An effort to save the 100-year-old Gowanus Station building from demolition by having it designated a historic landmark failed when the Landmarks Preservation Commission decided that it lacked “architectural significance and integrity” due to too many alterations to the structure over the years.
“One of the key points we want to make tonight is that some people will tell you that there’s no choice, that you have to demolish this building because otherwise we’ll lose the park [Thomas Greene Park, 225 Nevins Street], the pools, or we’ll lose the CSO tank,” Vogel noted, “but let’s just be very clear about it, we’re fine with the park, we’re fine with the CSO tank. We want those things too. All we’re asking is for DEP and the EPA to reconfigure the CSO tank, and the head house that goes on top of it, so that it doesn’t crush this building.”
He then questioned the size of DEP’s proposed project, which he said would span three blocks from Butler down to Sackett Street. “If you look down this street, not only to Douglass but go all the way to the next street sign you see down there, it’s Sackett, that’s how huge this site is for this tank and the head house,” Vogel said. “When you have a site that big, can’t we save just a little sliver of that pie and keep this building in place? I think it’s possible and that’s why we’re out here today.”
Other concerned neighbors also questioned the size of the project site. Based on the large size, Frogg member Marlene Donnelly suggested that DEP may be planning to build a sewage treatment facility at the location.
A man in the crowd noted that a three-block-long tank was already built under Butler Street in the 1890s and that it “has the capacity to take over our sewage.” He added, “We’re ripping down a historical building that does not need to be ripped down for only one reason—to stall the cleanup process…. We have a vacant lot over there owned by ConEd [he motioned toward the open space across from the Gowanus Station building on the northeast corner of Butler & Nevins], we have a hollow street owned by us, and a park that has to be dug up anyway, so why is this the logical site?
234 Butler Street is owned by Salvatore Tagliavia who runs his business, Sanitation Repairs, Inc., from the building which has been in his family for 45 years. He said that he and the other building owners have tried negotiating with the city. “We’ve offered them part of our land so they wouldn’t have to knock anything down,” he explained to BKLYNER. “We were willing to donate half our property as long as they would give us our building rights. We were all on the same page, willing to donate our property for park land—put your tank there [at the park], put your head house there, you’ll have the rest of the park space [on the donated property]—and they didn’t want it because there was a street in between the two parks and they were very opposed to that.”

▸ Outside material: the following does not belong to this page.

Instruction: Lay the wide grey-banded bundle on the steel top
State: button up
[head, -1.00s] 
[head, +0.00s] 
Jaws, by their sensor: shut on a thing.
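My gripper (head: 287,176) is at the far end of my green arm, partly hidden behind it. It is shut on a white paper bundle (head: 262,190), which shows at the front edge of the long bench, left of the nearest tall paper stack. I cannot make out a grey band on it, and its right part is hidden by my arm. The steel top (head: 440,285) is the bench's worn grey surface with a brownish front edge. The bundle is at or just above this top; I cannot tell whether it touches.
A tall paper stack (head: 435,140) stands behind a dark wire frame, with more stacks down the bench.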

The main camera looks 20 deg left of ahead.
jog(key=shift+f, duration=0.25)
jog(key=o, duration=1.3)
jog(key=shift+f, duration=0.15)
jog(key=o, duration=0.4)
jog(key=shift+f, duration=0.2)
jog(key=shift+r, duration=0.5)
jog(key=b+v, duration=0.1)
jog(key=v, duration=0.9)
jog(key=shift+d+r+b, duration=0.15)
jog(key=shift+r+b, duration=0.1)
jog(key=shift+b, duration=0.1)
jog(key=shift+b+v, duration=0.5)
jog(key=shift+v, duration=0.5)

“What’s happening tomorrow [April 11] is the City Council is voting on this bill and they’re taking it away from me without [allowing me] to say anything,” Tagliavia said. “What’s going to be affected is the livelihood of all my employees, all the other businesses that are run out of here, the not-for-profit Spoke the Hub. Everybody here is going to be affected.”
“This is just the city being a bully and wanting to take over this property,” he continued. “They don’t need to take over this property…. They just don’t want to dig a hole and close the street for a couple of years to save the building. They’d just rather do everything here. They’re going to displace everybody.”

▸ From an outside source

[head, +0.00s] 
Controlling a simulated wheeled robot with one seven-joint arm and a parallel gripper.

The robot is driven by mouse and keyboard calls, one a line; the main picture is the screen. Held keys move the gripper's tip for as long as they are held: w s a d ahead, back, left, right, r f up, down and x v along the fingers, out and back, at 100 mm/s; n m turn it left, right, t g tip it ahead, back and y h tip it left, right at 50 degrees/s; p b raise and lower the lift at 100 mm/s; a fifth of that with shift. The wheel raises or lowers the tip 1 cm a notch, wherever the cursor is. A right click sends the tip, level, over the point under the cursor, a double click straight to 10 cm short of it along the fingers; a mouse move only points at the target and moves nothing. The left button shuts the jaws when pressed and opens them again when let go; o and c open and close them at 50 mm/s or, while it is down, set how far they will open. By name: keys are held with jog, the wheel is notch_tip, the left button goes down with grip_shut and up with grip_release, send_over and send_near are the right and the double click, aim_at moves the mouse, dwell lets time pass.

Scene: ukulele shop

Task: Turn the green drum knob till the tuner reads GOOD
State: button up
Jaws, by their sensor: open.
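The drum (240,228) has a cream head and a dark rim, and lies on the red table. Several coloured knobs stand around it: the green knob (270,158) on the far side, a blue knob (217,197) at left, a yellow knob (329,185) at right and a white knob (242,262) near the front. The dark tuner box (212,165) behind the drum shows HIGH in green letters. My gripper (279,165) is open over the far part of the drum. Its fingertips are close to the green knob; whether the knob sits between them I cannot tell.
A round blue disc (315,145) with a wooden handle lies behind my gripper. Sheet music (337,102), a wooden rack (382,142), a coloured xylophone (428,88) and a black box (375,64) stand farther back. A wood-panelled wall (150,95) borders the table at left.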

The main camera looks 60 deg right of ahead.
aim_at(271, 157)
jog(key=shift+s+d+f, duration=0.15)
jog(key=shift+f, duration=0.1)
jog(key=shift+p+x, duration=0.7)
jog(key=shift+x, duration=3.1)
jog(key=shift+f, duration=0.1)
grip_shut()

Tagliavia says approximately 200 people will lose their jobs or be forced to relocate if the city takes over the properties. “We don’t believe it’s fair and we would love to save this building. It’s the only building in the neighborhood that has the name ‘Gowanus’ on it and it should be saved,” he insists.
The business owner says that the city never negotiated with him “as far as a friendly acquisition” and adds that the city’s lawyers have informed his attorneys that they’re proceeding with the eminent domain process.
The City Council will vote on the DEP’s proposal on Wednesday and “within 60 days, they can take over the title of the property. On June 30
they could have ownership of the property,” Tagliavia says.
“The city’s plan is to take over ownership, get me out of the property and knock the building down,” he insists, “because they’re concerned that they’ve invested so much money into designing the tanks already with this building not being here. If they have to go back to the drawing board, that would delay everything by several years, and they don’t want to do that. Their feet are on the fire right now and they need to knock the building down as quickly as possible.”
Tagliavia says his only defense in protecting his property is to file a motion objecting to the way that the city is handling the situation, but he adds, “We’ve looked into that but it’s a very expensive process.” Having already spent hundreds of thousands of dollars in legal fees fighting to keep his property, he says, “We’ve spent so much already that for us to fight them in court now, and not be guaranteed some sort of outcome, we’ll just take our chances with the eminent domain and go to court afterwards and fight them for value.”
“I’m losing hope because when City Council votes on this tomorrow, basically within 60 days they’re going to tell me, ‘Bye. You’re out of here,’” Tagliavia says.
“The key is the EPA ultimately has the say as to whether or not they accept DEP’s plan for this site,” Vogel noted. “So even if the City Council passes this tomorrow, we still will try to fall back on the mercy of the EPA.”